┏━━

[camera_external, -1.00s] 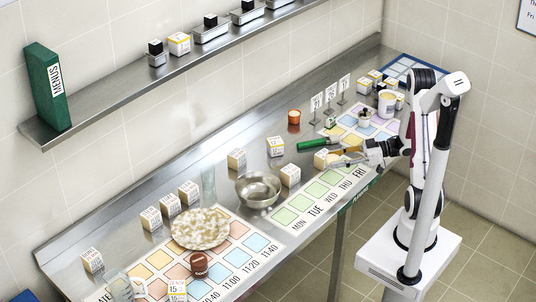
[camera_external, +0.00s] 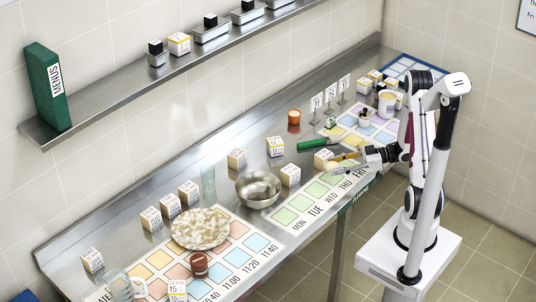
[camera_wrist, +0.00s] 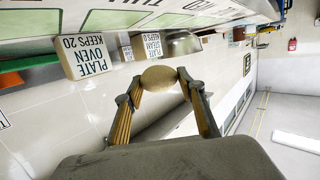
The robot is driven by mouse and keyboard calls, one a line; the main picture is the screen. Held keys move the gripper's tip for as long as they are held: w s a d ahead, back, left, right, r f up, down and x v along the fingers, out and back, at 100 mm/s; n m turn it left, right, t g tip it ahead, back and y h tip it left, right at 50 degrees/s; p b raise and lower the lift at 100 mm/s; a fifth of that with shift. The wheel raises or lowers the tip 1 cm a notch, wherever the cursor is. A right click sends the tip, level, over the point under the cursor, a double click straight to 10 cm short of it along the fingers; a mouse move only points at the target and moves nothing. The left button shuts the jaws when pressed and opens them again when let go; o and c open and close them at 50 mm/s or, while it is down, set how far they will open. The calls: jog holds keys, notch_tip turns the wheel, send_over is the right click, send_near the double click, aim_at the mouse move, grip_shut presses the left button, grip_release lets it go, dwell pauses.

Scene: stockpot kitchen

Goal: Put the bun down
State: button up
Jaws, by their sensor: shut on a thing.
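The bun (camera_wrist: 160,77) is a small tan, rounded piece held between the two fingertips of my gripper (camera_wrist: 162,82) in the wrist view. In the external view the bun (camera_external: 332,166) shows as a pale spot at the tips of my gripper (camera_external: 340,162). My gripper reaches in from the right, over the front edge of the table near the weekday mat (camera_external: 318,189). I cannot tell from the pictures whether the bun touches the surface below.
A labelled block (camera_external: 322,157) stands close by the fingertips, and another labelled block (camera_external: 290,175) stands further left. A green-handled tool (camera_external: 315,144) lies behind. A metal bowl (camera_external: 258,189) and a speckled round plate (camera_external: 200,229) are further left. Several mat squares are bare.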

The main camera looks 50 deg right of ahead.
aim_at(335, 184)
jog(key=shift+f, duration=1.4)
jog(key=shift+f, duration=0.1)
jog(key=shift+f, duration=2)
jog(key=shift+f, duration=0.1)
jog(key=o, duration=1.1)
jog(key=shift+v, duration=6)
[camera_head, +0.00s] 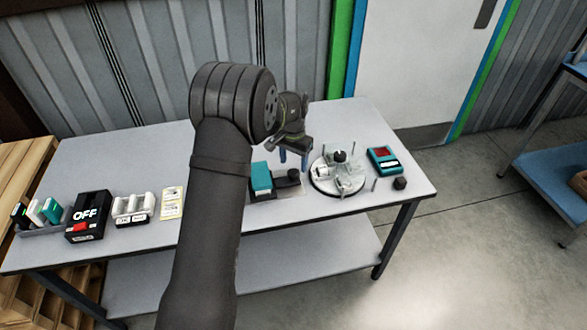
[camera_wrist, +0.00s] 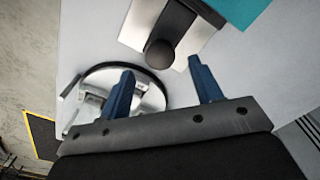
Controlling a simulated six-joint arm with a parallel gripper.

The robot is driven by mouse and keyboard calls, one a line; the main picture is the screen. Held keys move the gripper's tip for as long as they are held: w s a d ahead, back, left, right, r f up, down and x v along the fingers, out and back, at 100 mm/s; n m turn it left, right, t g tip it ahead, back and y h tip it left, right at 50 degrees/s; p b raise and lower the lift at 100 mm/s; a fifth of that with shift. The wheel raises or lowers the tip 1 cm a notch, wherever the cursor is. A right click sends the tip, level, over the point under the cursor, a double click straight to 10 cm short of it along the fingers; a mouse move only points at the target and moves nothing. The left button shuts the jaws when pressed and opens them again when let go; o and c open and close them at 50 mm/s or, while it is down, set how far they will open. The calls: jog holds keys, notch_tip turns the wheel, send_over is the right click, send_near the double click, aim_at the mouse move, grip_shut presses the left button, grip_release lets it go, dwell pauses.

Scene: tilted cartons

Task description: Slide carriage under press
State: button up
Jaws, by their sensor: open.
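A teal block (camera_head: 261,177) stands on a dark base on the table and looks like the press. Beside it on the right, a dark slide with a round black knob (camera_head: 293,175) looks like the carriage; whether any of it is under the block cannot be told. In the wrist view, the knob (camera_wrist: 160,54) sits at the end of a dark strip over a pale plate, with the teal part (camera_wrist: 247,12) at the upper right. My gripper (camera_head: 294,157) is open and empty, above and behind the knob. Its blue fingers (camera_wrist: 164,78) show either side below the knob.
A round clear-and-metal fixture (camera_head: 340,187) with thin posts stands close on the right. Beyond it are a teal device with a red screen (camera_head: 383,159) and a small black knob (camera_head: 400,183). A black OFF box (camera_head: 88,229) and white items stand at the left.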

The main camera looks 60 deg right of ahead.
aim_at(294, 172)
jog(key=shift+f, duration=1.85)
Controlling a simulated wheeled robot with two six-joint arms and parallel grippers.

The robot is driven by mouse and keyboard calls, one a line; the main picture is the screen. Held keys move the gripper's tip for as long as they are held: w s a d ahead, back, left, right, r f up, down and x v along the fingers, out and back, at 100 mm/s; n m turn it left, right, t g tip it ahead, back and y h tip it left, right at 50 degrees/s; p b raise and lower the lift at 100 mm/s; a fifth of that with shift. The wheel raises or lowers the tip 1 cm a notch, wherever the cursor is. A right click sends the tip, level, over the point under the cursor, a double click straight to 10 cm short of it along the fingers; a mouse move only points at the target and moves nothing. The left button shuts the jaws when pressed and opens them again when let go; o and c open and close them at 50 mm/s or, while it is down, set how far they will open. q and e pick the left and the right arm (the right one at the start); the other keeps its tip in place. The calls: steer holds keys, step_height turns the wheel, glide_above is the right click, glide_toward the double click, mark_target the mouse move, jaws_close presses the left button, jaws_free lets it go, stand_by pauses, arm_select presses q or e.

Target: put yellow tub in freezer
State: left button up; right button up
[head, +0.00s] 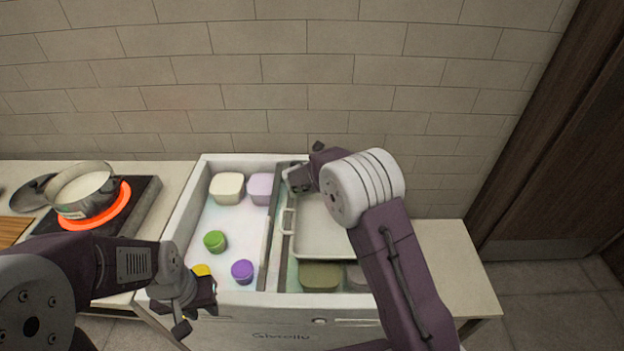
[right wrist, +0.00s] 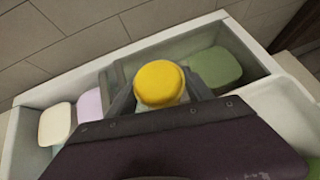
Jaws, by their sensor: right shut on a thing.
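My right gripper (right wrist: 160,85) is shut on the yellow tub (right wrist: 165,82), whose round yellow lid shows between the fingers in the right wrist view. In the head view this gripper (head: 297,180) is over the back of the white chest freezer (head: 185,225), near its divider; the tub cannot be made out there. The freezer is uncovered. My left gripper (head: 197,308) is at the freezer's front left edge, fingers apart. Another yellow-topped item (head: 201,270) shows just behind it, partly hidden; I see no hold on it.
The left compartment holds a cream tub (head: 227,187), a lavender tub (head: 260,188), a green tub (head: 215,241) and a purple tub (head: 242,271). A white basket (head: 320,240) and an olive tub (head: 320,276) are on the right. A pot (head: 85,190) stands on a glowing burner.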

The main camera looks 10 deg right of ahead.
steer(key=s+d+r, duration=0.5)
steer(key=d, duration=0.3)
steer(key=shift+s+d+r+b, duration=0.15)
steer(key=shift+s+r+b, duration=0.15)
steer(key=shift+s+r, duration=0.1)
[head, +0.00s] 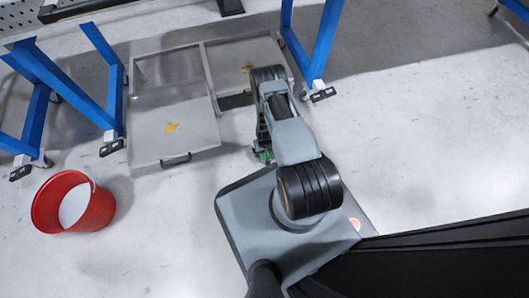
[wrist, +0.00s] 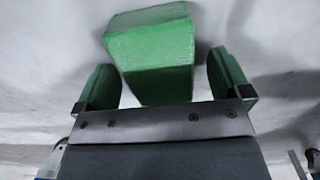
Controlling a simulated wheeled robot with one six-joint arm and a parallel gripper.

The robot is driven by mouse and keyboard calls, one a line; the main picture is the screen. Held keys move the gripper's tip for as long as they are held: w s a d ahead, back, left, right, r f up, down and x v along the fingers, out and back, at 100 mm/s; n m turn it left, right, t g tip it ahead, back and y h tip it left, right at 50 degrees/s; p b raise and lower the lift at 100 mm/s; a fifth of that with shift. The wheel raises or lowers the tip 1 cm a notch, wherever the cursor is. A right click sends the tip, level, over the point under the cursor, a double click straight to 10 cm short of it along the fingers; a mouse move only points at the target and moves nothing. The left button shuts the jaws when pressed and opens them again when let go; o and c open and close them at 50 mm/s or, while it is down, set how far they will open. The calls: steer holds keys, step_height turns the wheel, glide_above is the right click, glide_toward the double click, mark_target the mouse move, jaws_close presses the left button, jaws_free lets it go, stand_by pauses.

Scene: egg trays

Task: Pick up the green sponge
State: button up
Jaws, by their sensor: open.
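The green sponge (wrist: 152,50) is a block in the wrist view, lying on the pale floor. It sits between and a little beyond the two green finger pads of my gripper (wrist: 163,76). A gap shows on each side, so the fingers are open and not closed on it. In the head view my gripper (head: 263,154) points down beside my base, mostly hidden under my arm. Small green bits show there, and I cannot tell sponge from finger pads.
A red bucket (head: 98,210) stands on the floor at the left. Flat grey panels with handles, one the nearer panel (head: 150,146), lie at the back between blue table legs (head: 313,45). Open floor lies at the right and around the bucket.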

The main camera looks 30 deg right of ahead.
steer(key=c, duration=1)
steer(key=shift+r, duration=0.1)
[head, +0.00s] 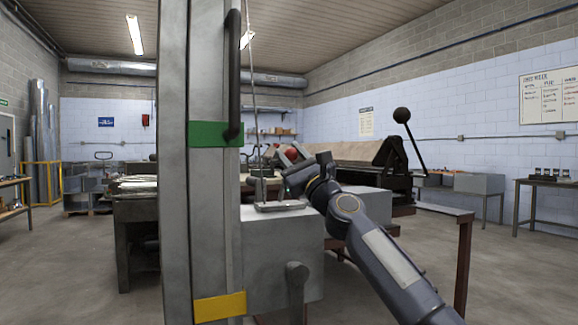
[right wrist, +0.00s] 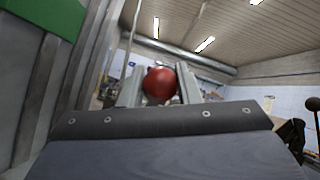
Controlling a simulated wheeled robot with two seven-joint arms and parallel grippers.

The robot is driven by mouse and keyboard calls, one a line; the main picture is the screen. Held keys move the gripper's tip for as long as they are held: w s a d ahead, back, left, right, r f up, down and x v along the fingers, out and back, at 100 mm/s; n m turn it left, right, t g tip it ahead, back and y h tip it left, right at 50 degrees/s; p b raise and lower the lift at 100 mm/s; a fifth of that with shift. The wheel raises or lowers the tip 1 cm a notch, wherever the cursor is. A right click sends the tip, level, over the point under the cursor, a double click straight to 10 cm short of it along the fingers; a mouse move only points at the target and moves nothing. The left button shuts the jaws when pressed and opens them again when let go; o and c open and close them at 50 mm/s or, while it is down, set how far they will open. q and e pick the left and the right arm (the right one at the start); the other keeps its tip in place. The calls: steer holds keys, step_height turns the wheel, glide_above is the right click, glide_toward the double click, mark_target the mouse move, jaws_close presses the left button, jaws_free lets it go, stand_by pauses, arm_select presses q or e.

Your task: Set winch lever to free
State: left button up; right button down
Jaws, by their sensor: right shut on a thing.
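The winch lever shows as a red ball knob (head: 291,154), beside the grey column and above a grey box. My right gripper (head: 286,158) reaches in from the right and is shut on the knob. In the right wrist view the red knob (right wrist: 160,84) sits between the two grey fingers. The lever's shaft is mostly hidden, so its exact angle cannot be told. A thin cable (head: 252,70) runs up from the winch area. My left gripper is not in view.
The tall grey column (head: 174,200) with a green band (head: 215,134) and yellow band (head: 219,307) stands close at left. The grey box (head: 275,250) is below my gripper. A black-knobbed lever (head: 402,115) rises at right. Open floor lies to the right.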

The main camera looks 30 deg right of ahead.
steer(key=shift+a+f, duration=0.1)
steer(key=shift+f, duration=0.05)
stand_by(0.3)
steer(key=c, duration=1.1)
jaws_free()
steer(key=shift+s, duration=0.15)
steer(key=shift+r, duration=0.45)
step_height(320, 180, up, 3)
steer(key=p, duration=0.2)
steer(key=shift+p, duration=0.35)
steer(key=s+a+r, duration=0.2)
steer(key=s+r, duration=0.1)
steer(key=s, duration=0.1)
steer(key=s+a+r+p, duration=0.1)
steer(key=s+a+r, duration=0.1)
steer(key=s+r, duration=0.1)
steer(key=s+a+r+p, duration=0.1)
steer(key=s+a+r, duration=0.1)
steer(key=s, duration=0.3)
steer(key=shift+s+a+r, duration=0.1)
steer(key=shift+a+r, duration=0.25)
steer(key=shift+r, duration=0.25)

┗━━

[WHAT THE EXERCISE ASKS] Give back exactly the lines from the one containing "[wrist, +0.00s]" to the one containing "Controlling a simulated wheeled robot with one", both included, and no pictures.

[REPLY TO THE TASK]
[wrist, +0.00s] 
Controlling a simulated wheeled robot with one six-joint arm and a parallel gripper.

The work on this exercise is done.